Following his 1964 world heavyweight boxing title win, Cassius Clay (Eli Goree) gathers his mentor, Malcolm X (Kingsley Ben-Adir), NFL star Jim Brown (Aldis Hodge), and famous singer Sam Cooke (Leslie Odom Jr) in a hotel room to celebrate. It doesn’t take long for strongly held beliefs to crash, causing the young men to reflect on the many ways to fight for the cause that so tightly binds them to one another.

Fed by beautifully written dialogue, the main quartet is nothing short of outstanding. Ben-Adir is a frighteningly accurate mirror of the civil rights leader, and Odom Jr delivers a career-best performance. As Cooke, the Hamilton star is hypnotic, mastering a level of visceral emotion that sets him miles apart. Hodge and Goree are equally great, each effortlessly grasping their very own particular strand of charisma. 

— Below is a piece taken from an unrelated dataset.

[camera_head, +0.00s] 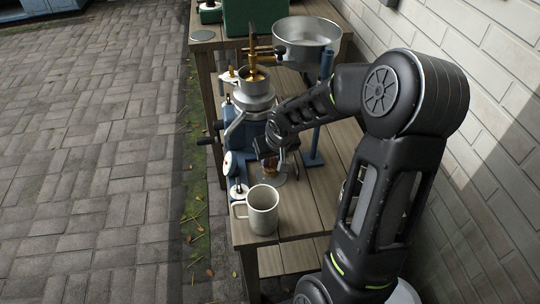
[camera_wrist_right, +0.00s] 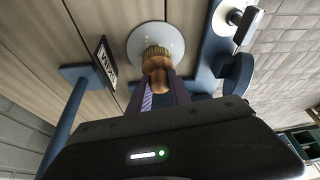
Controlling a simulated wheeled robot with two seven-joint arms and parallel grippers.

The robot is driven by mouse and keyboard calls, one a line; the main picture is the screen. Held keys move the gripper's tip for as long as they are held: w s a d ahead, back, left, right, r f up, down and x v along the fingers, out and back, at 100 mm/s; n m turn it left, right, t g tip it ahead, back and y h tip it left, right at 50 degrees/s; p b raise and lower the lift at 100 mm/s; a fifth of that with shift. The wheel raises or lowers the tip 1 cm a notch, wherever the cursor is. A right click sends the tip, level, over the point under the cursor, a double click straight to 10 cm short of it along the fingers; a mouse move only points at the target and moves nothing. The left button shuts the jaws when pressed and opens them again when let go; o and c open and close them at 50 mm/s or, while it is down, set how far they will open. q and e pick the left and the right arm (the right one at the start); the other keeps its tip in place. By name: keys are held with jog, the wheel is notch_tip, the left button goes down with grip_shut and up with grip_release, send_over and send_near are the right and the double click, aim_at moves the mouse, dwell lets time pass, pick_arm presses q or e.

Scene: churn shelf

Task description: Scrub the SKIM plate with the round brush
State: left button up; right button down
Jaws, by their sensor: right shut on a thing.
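My right gripper (camera_head: 271,157) is low over the bench, beside the blue machine. It is shut on the round brush, which has a brown wooden handle and tan bristles (camera_wrist_right: 157,60) in the right wrist view. The bristles point down over a round, pale metal plate (camera_wrist_right: 140,37); I cannot tell if they touch it. In the head view this plate (camera_head: 276,180) shows partly behind the brush and gripper. A small dark label (camera_wrist_right: 106,62) with pale letters stands beside the plate; its word is hard to read. My left gripper is not in view.
A pale mug (camera_head: 263,212) stands near the bench's front edge. The blue machine with a metal bowl (camera_head: 254,90) is left of my arm. A blue post (camera_head: 318,120) stands to the right, by a wide steel basin (camera_head: 306,40). A brick wall (camera_head: 490,70) bounds the right.

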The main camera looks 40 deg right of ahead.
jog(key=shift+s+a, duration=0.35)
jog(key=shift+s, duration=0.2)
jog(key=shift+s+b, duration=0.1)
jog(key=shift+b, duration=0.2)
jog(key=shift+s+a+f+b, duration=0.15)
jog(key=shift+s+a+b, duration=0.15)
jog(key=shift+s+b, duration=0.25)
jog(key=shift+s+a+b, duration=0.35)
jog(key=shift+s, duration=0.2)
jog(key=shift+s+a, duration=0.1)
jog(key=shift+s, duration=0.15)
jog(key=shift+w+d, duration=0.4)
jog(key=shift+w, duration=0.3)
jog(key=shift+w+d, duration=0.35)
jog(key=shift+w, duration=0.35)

Facing the challenge of adapting a one-act play, King undoubtedly benefits from the quality of the cast. Nevertheless, at the height of a poignant flashback, the first-time director crowns an already accomplished piece with the help of a daintily orchestrated dance of cinematography and sound design. As Odom Jr entrancingly performs Sam Cooke’s A Change is Gonna Come, King steers back into facts, bidding farewell to a spellbinding night. History’s heavy hand takes control once again, cruelly reminding us of the unavoidable nature of make-believe.

RATING: 4/5


INFORMATION

CAST: Elis Goree, Kingsley Ben-Adir, Leslie Odom Jr, Aldis Hodge

DIRECTOR: Regina King

WRITER: Kemp Powers

SYNOPSIS: A fictional account of one incredible night where icons Muhammad Ali, Malcolm X, Sam Cooke, and Jim Brown gathered discussing their roles in the civil rights movement and cultural upheaval of the 60s.